# [EXERCISE PROMPT]
Count how many lines of the material contain the string "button", then give that number and nothing more.

# [DATA EXTRACT]
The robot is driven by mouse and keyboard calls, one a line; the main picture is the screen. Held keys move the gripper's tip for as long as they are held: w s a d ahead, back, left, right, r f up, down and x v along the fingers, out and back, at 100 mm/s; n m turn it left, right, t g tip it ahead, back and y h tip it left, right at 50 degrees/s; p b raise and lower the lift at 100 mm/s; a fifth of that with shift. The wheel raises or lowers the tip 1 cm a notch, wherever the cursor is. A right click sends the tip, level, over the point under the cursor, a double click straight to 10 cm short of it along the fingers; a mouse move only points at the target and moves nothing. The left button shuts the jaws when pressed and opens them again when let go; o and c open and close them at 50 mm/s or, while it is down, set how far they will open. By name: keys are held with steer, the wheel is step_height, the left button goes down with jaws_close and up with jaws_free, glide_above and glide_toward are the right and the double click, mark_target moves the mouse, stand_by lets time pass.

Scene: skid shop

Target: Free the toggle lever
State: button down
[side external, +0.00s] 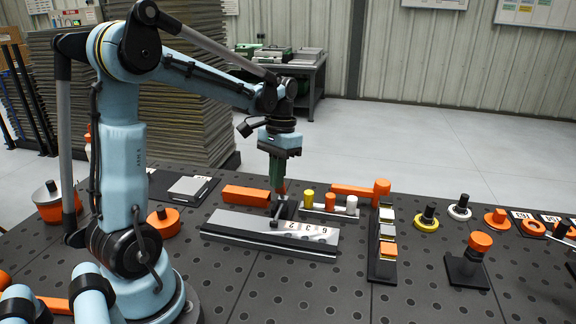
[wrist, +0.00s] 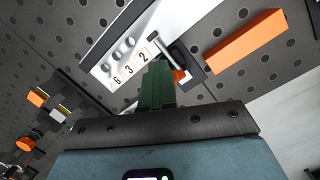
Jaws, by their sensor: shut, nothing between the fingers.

# [EXERCISE SOLUTION]
2